We’re in the expansion chapter. Larger-scale projects, farmhouses, homes over 1,000 square yards. Tier-2 cities. Eventually, internationally. This industry is deeply competitive and credibility takes years to build. I started with a single-bedroom project while still looking for another job.
Today we’re designing homes where clients are investing ₹15 crore or more. That trust doesn’t come overnight — it comes from ten years of showing up and delivering. We’re proud of where we are. But we also feel like we’re just getting started. (smiles) And that feeling, I think that’s the best place to be.

Rapid Fire – Zero Seconds, GO…
You secretly enjoy it when a client completely ignores your recommendation? No
First thing you notice when walking into someone’s home—the lighting, the clutter, or the sofa? The lighting. Every single time.
Pinterest boards should be banned from the first client meeting? Completely banned. They should be paid subscriptions – charged by the minute.
One material you’d quietly remove from every mood board forever? Glossy everything. I’m a committed, lifelong devotee of semi-matte and matte.
Pocket of Peace or Cinnamon Abode—which one reflects how you actually live? Rich and layered. Cinnamon Abode without question.
You’ve redesigned a room in your head while sitting in someone else’s house? Ninety-nine percent of the time. I did it this morning.
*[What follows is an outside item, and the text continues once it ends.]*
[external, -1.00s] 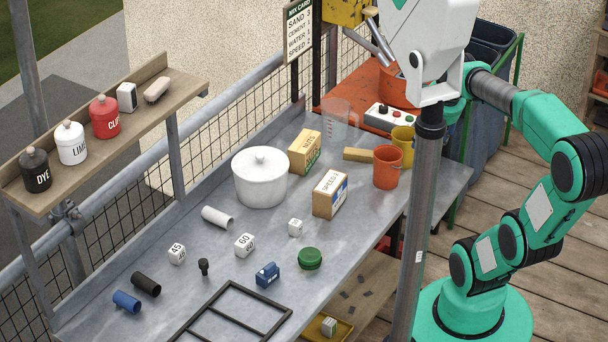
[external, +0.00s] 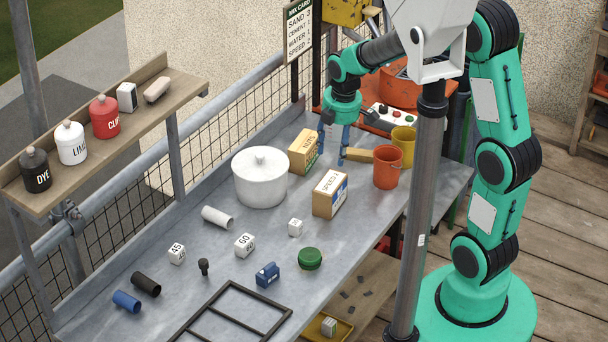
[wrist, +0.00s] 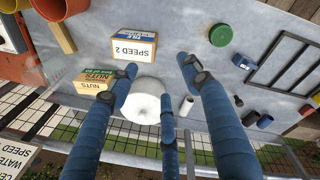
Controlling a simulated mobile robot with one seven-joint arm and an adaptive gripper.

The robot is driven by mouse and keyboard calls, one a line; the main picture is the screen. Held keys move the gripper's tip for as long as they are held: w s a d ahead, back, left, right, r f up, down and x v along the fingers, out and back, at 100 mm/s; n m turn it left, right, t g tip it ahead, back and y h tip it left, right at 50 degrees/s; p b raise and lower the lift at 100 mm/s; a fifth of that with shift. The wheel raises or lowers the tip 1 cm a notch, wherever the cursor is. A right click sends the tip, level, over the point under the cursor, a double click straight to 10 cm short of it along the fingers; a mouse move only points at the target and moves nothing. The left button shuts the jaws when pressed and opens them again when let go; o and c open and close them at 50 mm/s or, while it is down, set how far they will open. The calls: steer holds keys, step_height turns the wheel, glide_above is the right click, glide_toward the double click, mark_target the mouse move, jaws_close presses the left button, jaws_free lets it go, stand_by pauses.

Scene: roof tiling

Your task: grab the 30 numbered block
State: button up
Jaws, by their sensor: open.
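Three white numbered blocks are on the grey bench in the external view. One reads 45 (external: 177,253) and one reads 60 (external: 245,245). The third, a smaller white block (external: 295,227), has a mark too small to read. Another small pale block (external: 329,326) sits in a yellow tray below the bench. My gripper (external: 334,158) is open and empty above the far end of the bench, beside the NUTS box and well away from the blocks. Its blue fingers (wrist: 164,88) spread across the wrist view, where I cannot make out the numbered blocks clearly.
A white lidded pot (external: 260,178), NUTS box (external: 304,152) and SPEED 2 box (external: 330,194) stand between my gripper and the blocks. Orange (external: 387,168) and yellow (external: 403,145) buckets are to the right. A green lid (external: 310,259) and blue item (external: 267,275) lie near the smaller block.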

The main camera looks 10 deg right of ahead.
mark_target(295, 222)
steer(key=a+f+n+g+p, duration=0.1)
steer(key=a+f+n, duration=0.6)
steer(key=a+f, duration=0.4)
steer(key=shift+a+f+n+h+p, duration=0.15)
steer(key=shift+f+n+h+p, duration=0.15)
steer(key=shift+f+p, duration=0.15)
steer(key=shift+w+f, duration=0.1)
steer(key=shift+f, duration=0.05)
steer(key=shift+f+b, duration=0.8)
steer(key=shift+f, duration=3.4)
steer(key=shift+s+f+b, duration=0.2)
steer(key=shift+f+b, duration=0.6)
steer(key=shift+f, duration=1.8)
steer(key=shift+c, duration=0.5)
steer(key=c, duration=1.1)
A client cries happy tears after seeing the finished space. Your reaction? Stay cool in the moment. Enjoy it quietly, later, when no one’s watching.
Light or layout—one chance to get it right. Layout.
Sunday morning—sketching concepts or doing something else entirely? Something else entirely. Sundays are for me.
The project that made you realize you’re genuinely good at this? Still waiting.

One line about yourself and Prodigy Designs that you’d like TheGlitz readers to remember.
“Every space is sacred to the person who owns it. At Prodigy Designs, we don’t just design houses or offices – we design spaces people connect with emotionally. That’s something I believe deeply, both personally and professionally.”
Beautifully said. Thank you, Priyanka. It was a genuine pleasure.